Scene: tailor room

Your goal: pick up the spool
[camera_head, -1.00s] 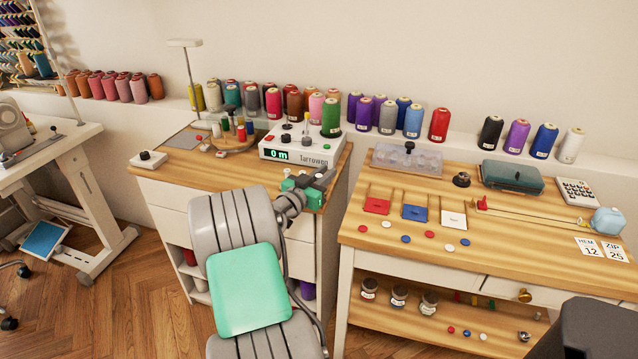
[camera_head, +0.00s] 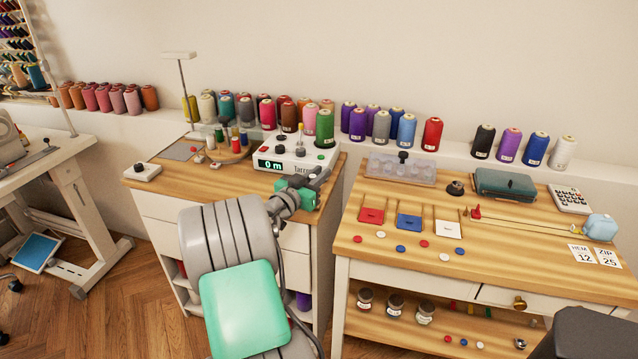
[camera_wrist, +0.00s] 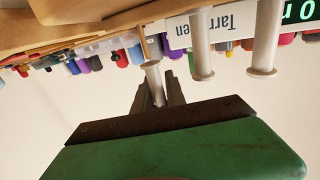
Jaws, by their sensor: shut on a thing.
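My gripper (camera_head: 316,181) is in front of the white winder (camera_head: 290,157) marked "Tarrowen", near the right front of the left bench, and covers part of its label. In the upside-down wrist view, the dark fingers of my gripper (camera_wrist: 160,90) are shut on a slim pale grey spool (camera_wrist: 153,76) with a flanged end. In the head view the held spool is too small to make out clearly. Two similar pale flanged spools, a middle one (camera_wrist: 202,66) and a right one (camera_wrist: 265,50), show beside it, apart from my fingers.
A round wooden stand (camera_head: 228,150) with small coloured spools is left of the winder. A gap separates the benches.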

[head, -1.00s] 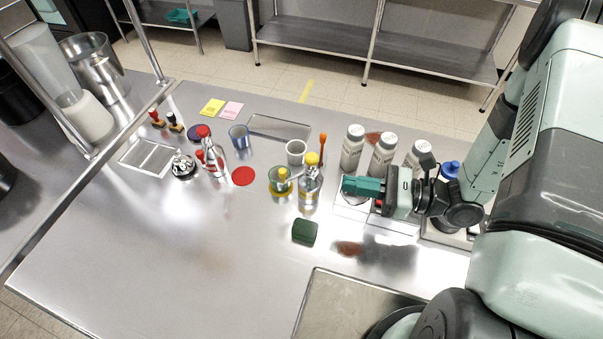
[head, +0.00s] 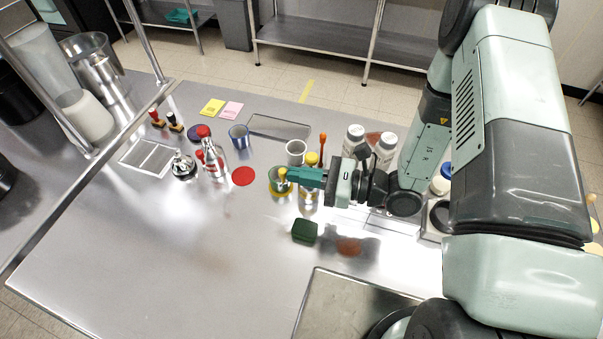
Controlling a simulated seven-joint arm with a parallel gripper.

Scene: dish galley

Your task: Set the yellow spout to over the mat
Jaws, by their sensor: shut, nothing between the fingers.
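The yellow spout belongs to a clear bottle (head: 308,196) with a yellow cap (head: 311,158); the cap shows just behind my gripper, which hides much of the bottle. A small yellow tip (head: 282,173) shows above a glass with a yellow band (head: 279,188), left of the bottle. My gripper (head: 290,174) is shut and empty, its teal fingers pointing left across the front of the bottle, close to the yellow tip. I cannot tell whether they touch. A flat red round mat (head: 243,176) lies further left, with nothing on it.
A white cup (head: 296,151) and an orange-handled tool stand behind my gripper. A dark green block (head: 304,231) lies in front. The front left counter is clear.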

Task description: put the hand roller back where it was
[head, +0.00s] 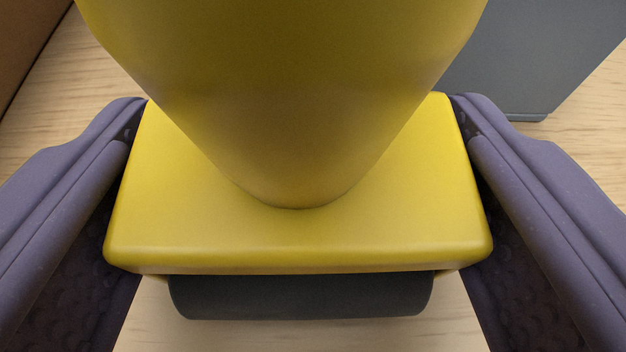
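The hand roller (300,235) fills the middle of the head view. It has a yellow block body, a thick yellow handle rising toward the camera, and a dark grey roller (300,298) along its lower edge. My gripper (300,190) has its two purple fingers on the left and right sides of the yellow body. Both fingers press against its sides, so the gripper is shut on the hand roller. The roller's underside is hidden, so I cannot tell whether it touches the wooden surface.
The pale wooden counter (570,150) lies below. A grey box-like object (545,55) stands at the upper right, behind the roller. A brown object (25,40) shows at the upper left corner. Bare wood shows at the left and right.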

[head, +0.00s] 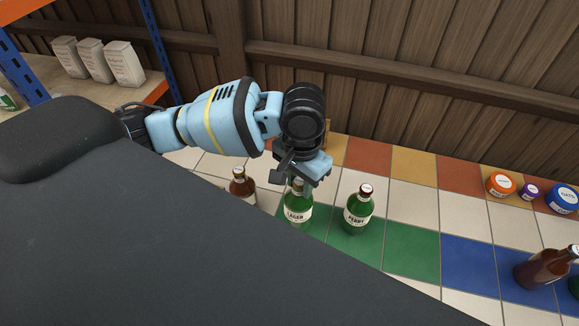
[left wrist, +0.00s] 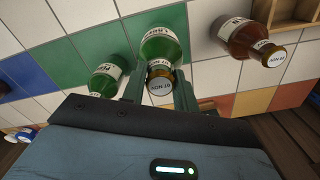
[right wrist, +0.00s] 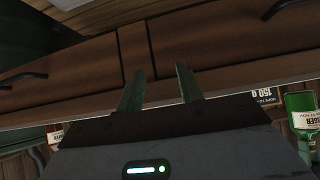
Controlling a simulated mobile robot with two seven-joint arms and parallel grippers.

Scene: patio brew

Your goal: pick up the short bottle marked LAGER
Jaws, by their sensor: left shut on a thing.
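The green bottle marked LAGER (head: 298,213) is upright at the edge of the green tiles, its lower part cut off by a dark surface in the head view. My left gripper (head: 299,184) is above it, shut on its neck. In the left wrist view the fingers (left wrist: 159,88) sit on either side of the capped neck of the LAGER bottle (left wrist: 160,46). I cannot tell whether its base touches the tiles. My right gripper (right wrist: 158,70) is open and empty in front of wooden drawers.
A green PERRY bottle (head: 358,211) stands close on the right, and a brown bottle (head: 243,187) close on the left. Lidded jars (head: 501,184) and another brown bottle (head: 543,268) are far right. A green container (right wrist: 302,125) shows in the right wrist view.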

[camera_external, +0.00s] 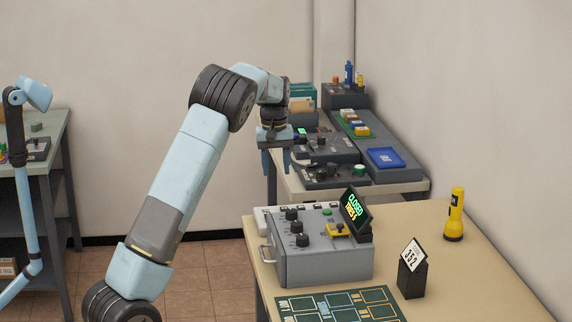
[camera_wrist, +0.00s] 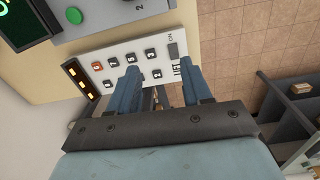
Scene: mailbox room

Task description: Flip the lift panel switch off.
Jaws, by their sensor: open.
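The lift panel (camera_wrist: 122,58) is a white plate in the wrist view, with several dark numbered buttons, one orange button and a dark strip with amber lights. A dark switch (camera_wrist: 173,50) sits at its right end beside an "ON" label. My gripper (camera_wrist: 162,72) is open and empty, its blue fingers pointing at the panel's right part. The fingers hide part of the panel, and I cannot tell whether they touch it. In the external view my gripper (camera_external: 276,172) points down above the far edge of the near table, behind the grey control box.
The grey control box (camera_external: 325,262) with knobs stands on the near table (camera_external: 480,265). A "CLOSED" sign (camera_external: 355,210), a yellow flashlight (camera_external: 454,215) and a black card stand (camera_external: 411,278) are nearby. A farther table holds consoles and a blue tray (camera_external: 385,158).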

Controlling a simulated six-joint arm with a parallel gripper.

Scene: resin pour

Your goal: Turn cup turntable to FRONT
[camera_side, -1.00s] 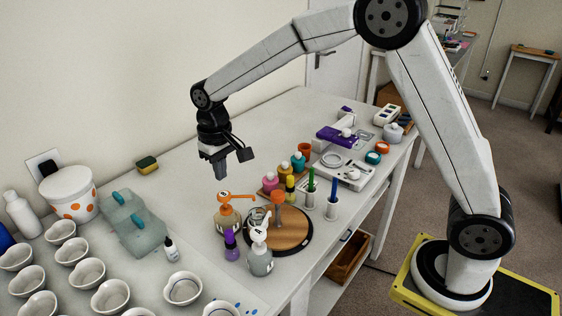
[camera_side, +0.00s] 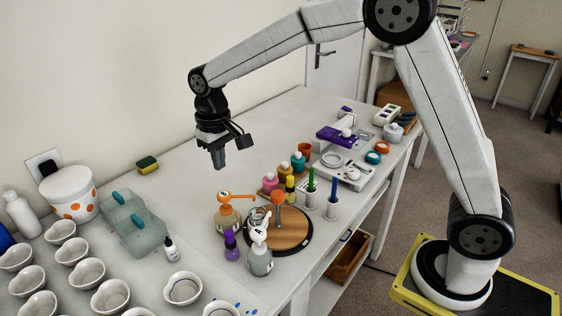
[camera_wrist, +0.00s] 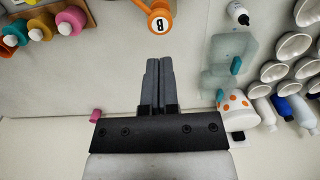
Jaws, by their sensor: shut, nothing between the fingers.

The request: Filter the entries down to the lines with the word "simulated" in them.

Correct response:
Controlling a simulated seven-joint arm with a parallel gripper.
Controlling a simulated mobile robot with two seven-joint arms and parallel grippers.
Controlling a simulated six-joint arm with a parallel gripper.

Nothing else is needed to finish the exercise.